Shared Situational Awareness for Connected and Automated Vehicles in Urban Scenarios
Time: Thu 2026-05-07 09.00
Location: Kollegiesalen, Brinellvägen 8, Stockholm
Video link: https://kth-se.zoom.us/j/63639257006
Language: English
Doctoral student: Vandana Narri , Reglerteknik, Scania/ TRATON
Opponent: Associate Professor Emilia Silvas, Eindhoven University of Technology, Eindhoven, The Netherlands
Supervisor: Professor Karl H. Johansson, Reglerteknik; Professor Jonas Mårtensson, Reglerteknik
QC 20260408
Abstract
A major challenge in developing connected and automated vehicles~(CAVs) for urban environments is achieving a comprehensive understanding of the surrounding traffic scene. This relies on situational awareness, defined as the ability to perceive, interpret, and anticipate the behavior of surrounding road-users, which is essential to ensure safety. In particular, unprotected road-users, such as pedestrians and cyclists, are often occluded or located in sensor blind-spots of the CAV, which remains a critical challenge. This thesis aims to improve the situational awareness of the ego-vehicle, the CAV of primary interest, in urban environments by leveraging vehicle-to-everything (V2X) communication to incorporate information from connected road-users. A framework using set-based methods is developed to systematically handle uncertainties in measurements and initial conditions of detected pedestrians.

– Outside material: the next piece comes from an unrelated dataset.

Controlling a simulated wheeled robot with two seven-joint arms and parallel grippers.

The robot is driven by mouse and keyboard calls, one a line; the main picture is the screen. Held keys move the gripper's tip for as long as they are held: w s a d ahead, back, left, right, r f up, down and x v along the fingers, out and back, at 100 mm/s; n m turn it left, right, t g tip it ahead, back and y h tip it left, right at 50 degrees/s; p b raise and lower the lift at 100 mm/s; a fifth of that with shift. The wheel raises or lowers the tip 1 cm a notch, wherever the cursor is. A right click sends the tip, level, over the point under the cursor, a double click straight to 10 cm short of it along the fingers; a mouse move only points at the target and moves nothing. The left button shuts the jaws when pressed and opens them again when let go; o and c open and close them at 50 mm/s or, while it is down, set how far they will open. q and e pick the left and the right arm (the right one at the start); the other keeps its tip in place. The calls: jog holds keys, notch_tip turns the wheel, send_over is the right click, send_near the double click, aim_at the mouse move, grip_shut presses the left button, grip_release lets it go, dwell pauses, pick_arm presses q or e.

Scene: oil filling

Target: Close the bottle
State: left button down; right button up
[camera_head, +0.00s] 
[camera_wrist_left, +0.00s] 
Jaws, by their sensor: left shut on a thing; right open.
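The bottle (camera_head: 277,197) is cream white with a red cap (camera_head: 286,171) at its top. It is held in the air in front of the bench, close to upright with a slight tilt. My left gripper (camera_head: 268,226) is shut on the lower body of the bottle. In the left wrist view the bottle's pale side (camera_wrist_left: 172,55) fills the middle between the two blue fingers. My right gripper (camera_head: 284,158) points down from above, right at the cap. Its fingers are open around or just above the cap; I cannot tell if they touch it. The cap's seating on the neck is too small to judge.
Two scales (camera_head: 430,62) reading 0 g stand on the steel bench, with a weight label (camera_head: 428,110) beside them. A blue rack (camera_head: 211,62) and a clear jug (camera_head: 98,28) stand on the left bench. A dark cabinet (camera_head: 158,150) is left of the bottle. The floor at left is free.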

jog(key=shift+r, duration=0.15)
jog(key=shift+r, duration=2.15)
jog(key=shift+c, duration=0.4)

The objective is to address several key challenges that arise in real-world scenarios, including data inconsistency, data association, pedestrian motion prediction, and efficient reduction of redundant information. The thesis first proposes a shared situational awareness framework for occluded pedestrian-crossing scenario to compute an estimated set for the pedestrian. The framework is extended to handle measurements from V2X units that may be inconsistent with the ground truth of the detected pedestrian. To address scenarios involving multiple occluded pedestrians, a data association method based on intersection-over-union heuristics is introduced. Pedestrian motion prediction is further studied using both a data-driven approach and a bounded velocity–acceleration model applied to the estimated set obtained from the framework. An occlusion-aware extension is also developed to handle situations where occlusions affect both the ego-vehicle and V2X units by exploiting previously observed measurements. Finally, a method for selecting and filtering relevant information from multiple V2X units is proposed to reduce the computational load while maintaining effectiveness. The proposed methods are validated through numerical simulations and real-world experiments using Scania prototype automated vehicles.